======== RAW RECORDS

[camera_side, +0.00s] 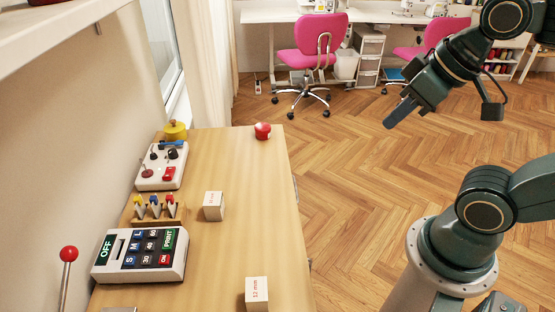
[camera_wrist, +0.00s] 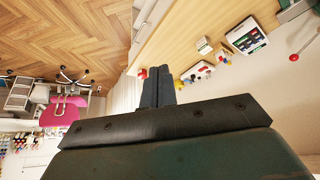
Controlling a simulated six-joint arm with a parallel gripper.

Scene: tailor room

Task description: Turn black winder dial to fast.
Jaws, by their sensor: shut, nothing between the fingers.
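A white control box (camera_side: 157,180) sits near the wall end of the wooden table. On its top is a black dial (camera_side: 173,154), with another dark knob beside it, a red switch and a red-topped lever. Its markings, including any fast label, are too small to read. The box also shows in the wrist view (camera_wrist: 195,73), just right of the fingers. My gripper (camera_side: 390,124) is raised over the floor, well right of the table, apart from the box. Its fingers are together and empty, and they show in the wrist view (camera_wrist: 157,86).
The table (camera_side: 232,165) also holds a red round object (camera_side: 262,131), a yellow pot (camera_side: 175,131), a rack of coloured markers (camera_side: 156,209), a keypad unit (camera_side: 140,255) and two pale blocks (camera_side: 214,206). A red-knobbed lever (camera_side: 69,254) stands front left. Open floor lies right.

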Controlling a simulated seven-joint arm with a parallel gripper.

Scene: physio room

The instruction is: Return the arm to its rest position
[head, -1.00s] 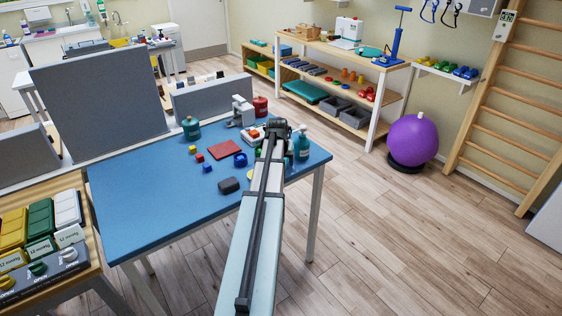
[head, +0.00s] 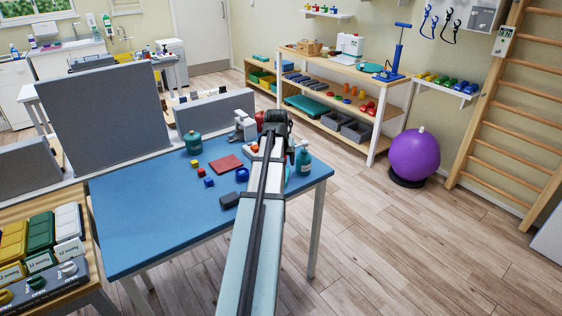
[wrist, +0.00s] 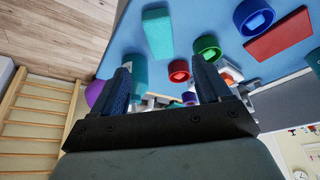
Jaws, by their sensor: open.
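My arm reaches out over the blue table (head: 140,225) in the head view. My gripper (head: 274,120) is at its far end, in front of the back edge of the table, and its fingers are hard to make out there. In the wrist view my gripper (wrist: 163,78) shows two dark fingers spread wide apart, with nothing held between them. Table items show beyond the fingers, apart from them.
On the table are a teal jar (head: 193,143), a red flat square (head: 226,163), a blue ring (head: 242,174), a dark block (head: 230,200) and a pump bottle (head: 303,160) beside my arm. Grey panels (head: 105,113) stand behind. A purple ball (head: 414,153) sits right, beyond open floor.

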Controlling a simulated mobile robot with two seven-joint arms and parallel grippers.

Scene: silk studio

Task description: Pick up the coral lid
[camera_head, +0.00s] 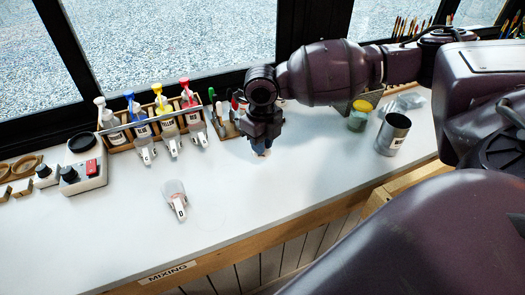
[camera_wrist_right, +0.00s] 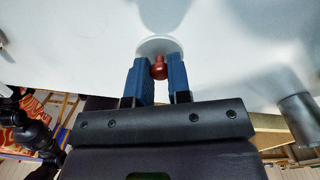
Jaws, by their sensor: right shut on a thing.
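My right gripper (camera_head: 261,143) reaches down over the white bench from the upper right in the head view. In the right wrist view, its blue fingers (camera_wrist_right: 160,80) are shut on the coral knob of the lid (camera_wrist_right: 159,68). A pale round disc (camera_wrist_right: 158,44) shows just beyond the knob; whether it is part of the lid I cannot tell. In the head view only a small pinkish bit shows below the fingertips, and the gripper hides the rest. Whether the lid touches the bench is unclear. My left gripper is not in view.
A wooden rack (camera_head: 150,127) of pump bottles stands left at the window. A clear scoop (camera_head: 175,197) lies at the front. A grey metal cup (camera_head: 393,134) and a yellow-lidded jar (camera_head: 359,116) stand to the right. The bench's middle front is clear.

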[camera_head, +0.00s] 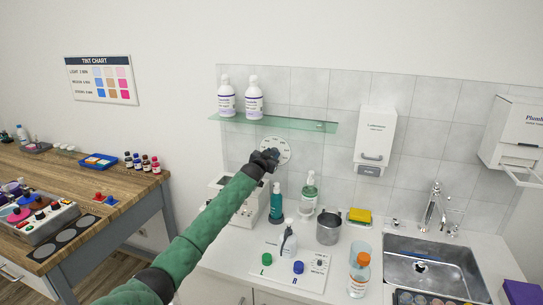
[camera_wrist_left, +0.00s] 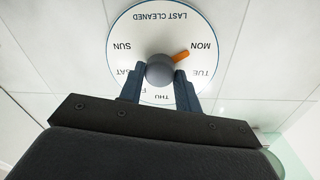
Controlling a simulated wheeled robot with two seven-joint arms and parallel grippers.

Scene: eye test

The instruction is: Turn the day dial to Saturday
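The round white day dial (camera_head: 283,146) is on the tiled wall under the glass shelf. In the left wrist view the dial (camera_wrist_left: 165,33) appears upside down, with "LAST CLEANED" and day names around it. Its grey knob (camera_wrist_left: 160,70) has an orange pointer (camera_wrist_left: 181,56) directed between MON and TUE, nearer MON. My left gripper (camera_head: 268,156) is at the dial. In the wrist view its two dark fingers (camera_wrist_left: 160,78) sit one on each side of the knob and appear to touch it. They partly cover SAT and FRI; WED is hidden. My right gripper is out of view.
The glass shelf (camera_head: 308,125) with two white bottles is just above the dial. Pump bottles (camera_head: 309,193) and a metal cup (camera_head: 329,229) stand on the counter below. A dispenser (camera_head: 375,135) hangs to the right, above the sink (camera_head: 437,258).

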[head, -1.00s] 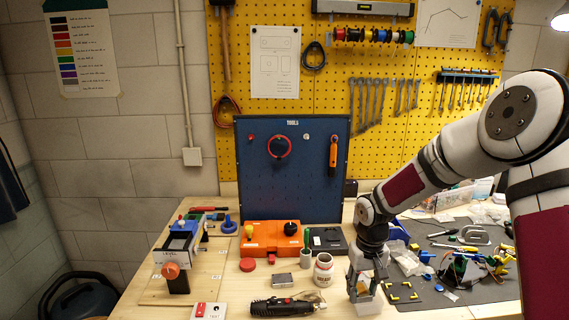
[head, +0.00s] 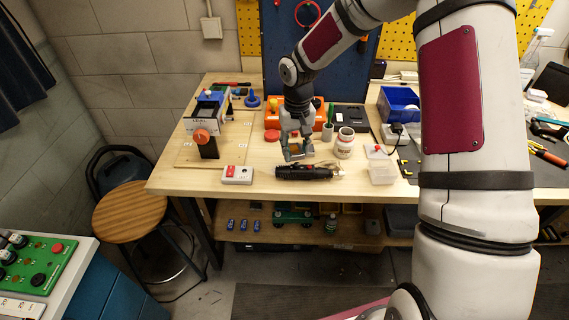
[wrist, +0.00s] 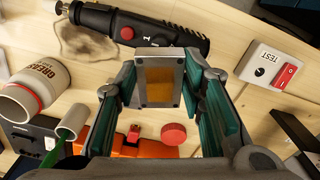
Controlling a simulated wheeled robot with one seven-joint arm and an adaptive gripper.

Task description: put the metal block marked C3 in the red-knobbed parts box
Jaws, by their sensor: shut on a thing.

================

• _SHORT EXERCISE_: Extract exactly the lines running from the line containing "Controlling a simulated seven-joint" to the line containing "[camera_wrist_right, +0.00s]", with both end lines included and all pictures left out.

• _EXERCISE RESULT_:
Controlling a simulated seven-joint arm with a parallel gripper.

Scene: physio room

The instruction is: Return the arm to its rest position
[head, -1.00s] 
[head, +0.00s] 
[wrist, +0.00s] 
Jaws, by their sensor: open.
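My arm reaches out over the blue table (head: 140,225) in the head view. My gripper (head: 274,120) is at its far end, in front of the back edge of the table, and its fingers are hard to make out there. In the wrist view my gripper (wrist: 163,78) shows two dark fingers spread wide apart, with nothing held between them. Table items show beyond the fingers, apart from them.
On the table are a teal jar (head: 193,143), a red flat square (head: 226,163), a blue ring (head: 242,174), a dark block (head: 230,200) and a pump bottle (head: 303,160) beside my arm. Grey panels (head: 105,113) stand behind. A purple ball (head: 414,153) sits right, beyond open floor.

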Controlling a simulated mobile robot with two seven-joint arms and parallel grippers.

Scene: silk studio

Task description: Pick up the coral lid
[camera_head, +0.00s] 
[camera_wrist_right, +0.00s] 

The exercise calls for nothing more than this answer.